● **Source excerpt**:
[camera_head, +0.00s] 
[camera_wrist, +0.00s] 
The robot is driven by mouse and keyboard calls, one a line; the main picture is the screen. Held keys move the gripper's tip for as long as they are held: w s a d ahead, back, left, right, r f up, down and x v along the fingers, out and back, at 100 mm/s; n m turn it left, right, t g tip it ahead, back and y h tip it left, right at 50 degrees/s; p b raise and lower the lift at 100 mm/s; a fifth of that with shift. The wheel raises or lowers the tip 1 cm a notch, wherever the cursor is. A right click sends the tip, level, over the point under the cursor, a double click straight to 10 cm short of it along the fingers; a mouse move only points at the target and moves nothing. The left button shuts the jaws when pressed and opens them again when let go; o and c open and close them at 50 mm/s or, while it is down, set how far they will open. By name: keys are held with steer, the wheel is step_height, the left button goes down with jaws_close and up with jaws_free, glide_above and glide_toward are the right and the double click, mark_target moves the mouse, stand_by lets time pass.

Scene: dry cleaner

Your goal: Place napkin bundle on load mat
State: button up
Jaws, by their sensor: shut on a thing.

● **Problem to solve**: Give back exactly the lines running from the line containing "The robot is" through the end of the material above, both included, and nothing beyond them.

● **The answer**:
The robot is driven by mouse and keyboard calls, one a line; the main picture is the screen. Held keys move the gripper's tip for as long as they are held: w s a d ahead, back, left, right, r f up, down and x v along the fingers, out and back, at 100 mm/s; n m turn it left, right, t g tip it ahead, back and y h tip it left, right at 50 degrees/s; p b raise and lower the lift at 100 mm/s; a fifth of that with shift. The wheel raises or lowers the tip 1 cm a notch, wherever the cursor is. A right click sends the tip, level, over the point under the cursor, a double click straight to 10 cm short of it along the fingers; a mouse move only points at the target and moves nothing. The left button shuts the jaws when pressed and opens them again when let go; o and c open and close them at 50 mm/s or, while it is down, set how far they will open. By name: keys are held with steer, the wheel is step_height, the left button goes down with jaws_close and up with jaws_free, glide_above and glide_toward are the right and the double click, mark_target moves the mouse, stand_by lets time pass.

Scene: dry cleaner

Your goal: Place napkin bundle on load mat
State: button up
Jaws, by their sensor: shut on a thing.

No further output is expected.